Begin DATA EXCERPTS

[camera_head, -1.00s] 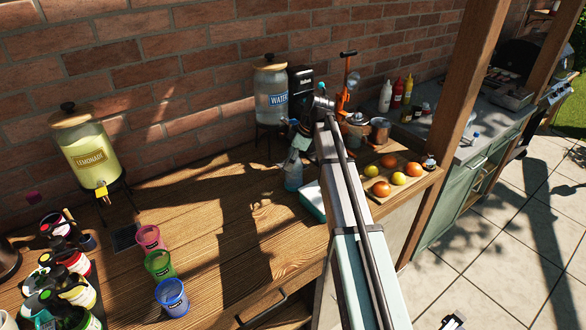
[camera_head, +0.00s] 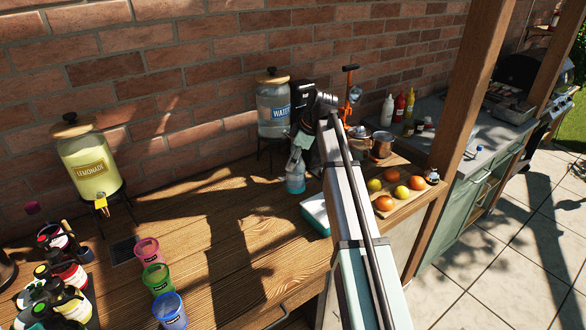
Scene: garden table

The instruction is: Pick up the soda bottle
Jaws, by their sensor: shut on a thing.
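The soda bottle (camera_head: 295,184) is a clear, bluish bottle. It stands upright, apparently on the wooden table, in front of the water dispenser. My gripper (camera_head: 297,158) reaches down from above and is shut on the upper part of the bottle. The fingers and my wrist hide the bottle's top. I cannot see a clear gap under its base.
The water dispenser (camera_head: 272,108) stands close behind the bottle. A white and teal tray (camera_head: 316,213) lies just right of it, with a fruit board (camera_head: 413,199) further right. Coloured cups (camera_head: 156,279) and the lemonade dispenser (camera_head: 88,165) are at left. The middle table is bare.

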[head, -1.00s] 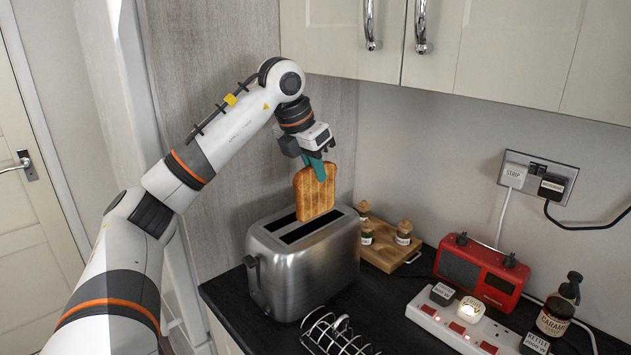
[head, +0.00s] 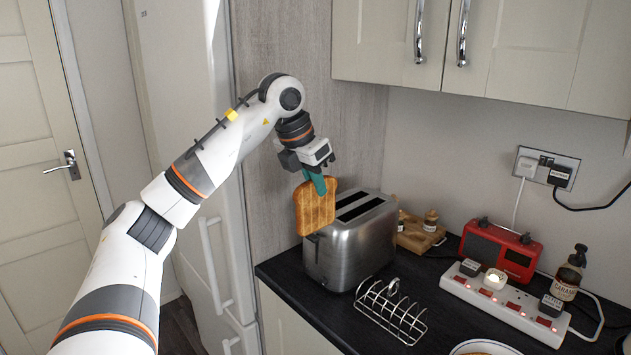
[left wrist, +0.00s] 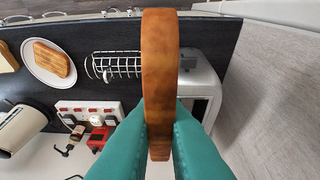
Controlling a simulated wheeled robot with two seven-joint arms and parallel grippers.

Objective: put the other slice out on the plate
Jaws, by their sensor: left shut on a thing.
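My left gripper (head: 317,183) is shut on a browned toast slice (head: 315,209), with teal fingers on its upper part. The slice hangs upright, clear of the slots, beside the near left end of the steel toaster (head: 352,247) in the head view. The toaster's two slots look empty. In the left wrist view the held slice (left wrist: 160,70) shows edge-on between the teal fingers (left wrist: 160,130). There, a white plate (left wrist: 38,73) with another toast slice (left wrist: 54,63) on it lies at upper left. My right gripper is out of view.
A wire toast rack (head: 392,311) stands on the dark worktop (head: 300,285) in front of the toaster. A wooden board with jars (head: 418,237), a red radio (head: 500,250), a power strip (head: 503,304) and a syrup bottle (head: 568,277) stand to the right. Cupboards (head: 545,55) hang above.

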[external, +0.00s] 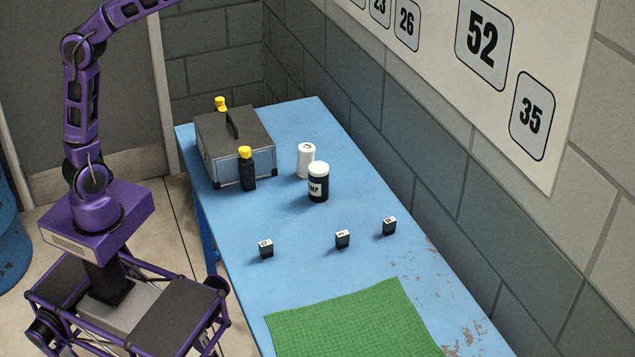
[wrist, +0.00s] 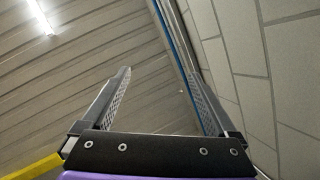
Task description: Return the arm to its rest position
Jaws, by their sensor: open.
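My gripper (wrist: 160,95) shows in the wrist view with its two fingers spread apart and nothing between them. Behind the fingers are the ceiling and a block wall. In the external view my purple arm rises at the left, beside the blue table, and its upper end runs out of the top of the picture. The gripper itself is outside that view.
The blue table (external: 310,265) holds a grey case (external: 215,135), a black bottle with a yellow cap (external: 248,172), a white container (external: 305,160), a black jar (external: 318,185), small black blocks (external: 342,239) and a green mat (external: 350,320). A wall stands along its right.

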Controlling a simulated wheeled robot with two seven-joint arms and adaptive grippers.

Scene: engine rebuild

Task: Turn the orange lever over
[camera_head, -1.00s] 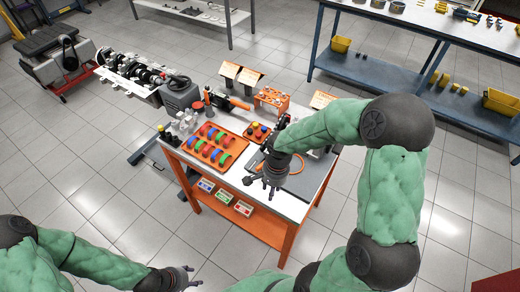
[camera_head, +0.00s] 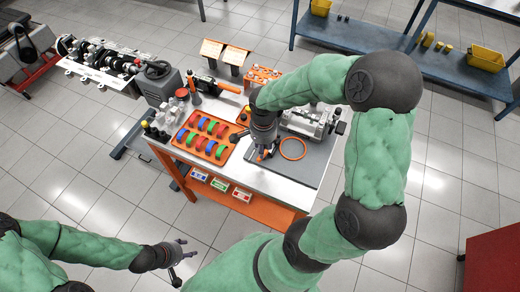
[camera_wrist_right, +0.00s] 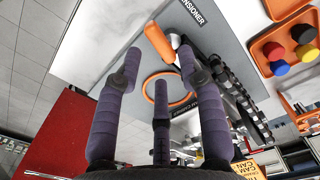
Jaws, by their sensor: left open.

End DATA EXCERPTS

▶ PROBLEM STATEMENT: Copy the records above exactly. The pictures are not part of the copy.

▶ CORRECT RESULT:
[camera_head, -1.00s] 
[camera_head, +0.00s] 
Scene: garden table

The instruction is: Pick up the soda bottle
Jaws, by their sensor: shut on a thing.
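The soda bottle (camera_head: 295,184) is a clear, bluish bottle. It stands upright, apparently on the wooden table, in front of the water dispenser. My gripper (camera_head: 297,158) reaches down from above and is shut on the upper part of the bottle. The fingers and my wrist hide the bottle's top. I cannot see a clear gap under its base.
The water dispenser (camera_head: 272,108) stands close behind the bottle. A white and teal tray (camera_head: 316,213) lies just right of it, with a fruit board (camera_head: 413,199) further right. Coloured cups (camera_head: 156,279) and the lemonade dispenser (camera_head: 88,165) are at left. The middle table is bare.

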[head, -1.00s] 
[head, +0.00s] 
[left wrist, +0.00s] 
Controlling a simulated wheeled robot with two seven-joint arms and parallel grippers.

Objective: put the other slice out on the plate
Jaws, by their sensor: left shut on a thing.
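My left gripper (head: 317,183) is shut on a browned toast slice (head: 315,209), with teal fingers on its upper part. The slice hangs upright, clear of the slots, beside the near left end of the steel toaster (head: 352,247) in the head view. The toaster's two slots look empty. In the left wrist view the held slice (left wrist: 160,70) shows edge-on between the teal fingers (left wrist: 160,130). There, a white plate (left wrist: 38,73) with another toast slice (left wrist: 54,63) on it lies at upper left. My right gripper is out of view.
A wire toast rack (head: 392,311) stands on the dark worktop (head: 300,285) in front of the toaster. A wooden board with jars (head: 418,237), a red radio (head: 500,250), a power strip (head: 503,304) and a syrup bottle (head: 568,277) stand to the right. Cupboards (head: 545,55) hang above.

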[external, +0.00s] 
[wrist, +0.00s] 
Task description: Return the arm to its rest position
Jaws, by their sensor: open.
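My gripper (wrist: 160,95) shows in the wrist view with its two fingers spread apart and nothing between them. Behind the fingers are the ceiling and a block wall. In the external view my purple arm rises at the left, beside the blue table, and its upper end runs out of the top of the picture. The gripper itself is outside that view.
The blue table (external: 310,265) holds a grey case (external: 215,135), a black bottle with a yellow cap (external: 248,172), a white container (external: 305,160), a black jar (external: 318,185), small black blocks (external: 342,239) and a green mat (external: 350,320). A wall stands along its right.

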Controlling a simulated wheeled robot with two seven-joint arms and adaptive grippers.

Scene: engine rebuild

Task: Turn the orange lever over
[camera_head, -1.00s] 
[camera_head, +0.00s] 
[camera_wrist_right, +0.00s] 
Jaws, by their sensor: left open.

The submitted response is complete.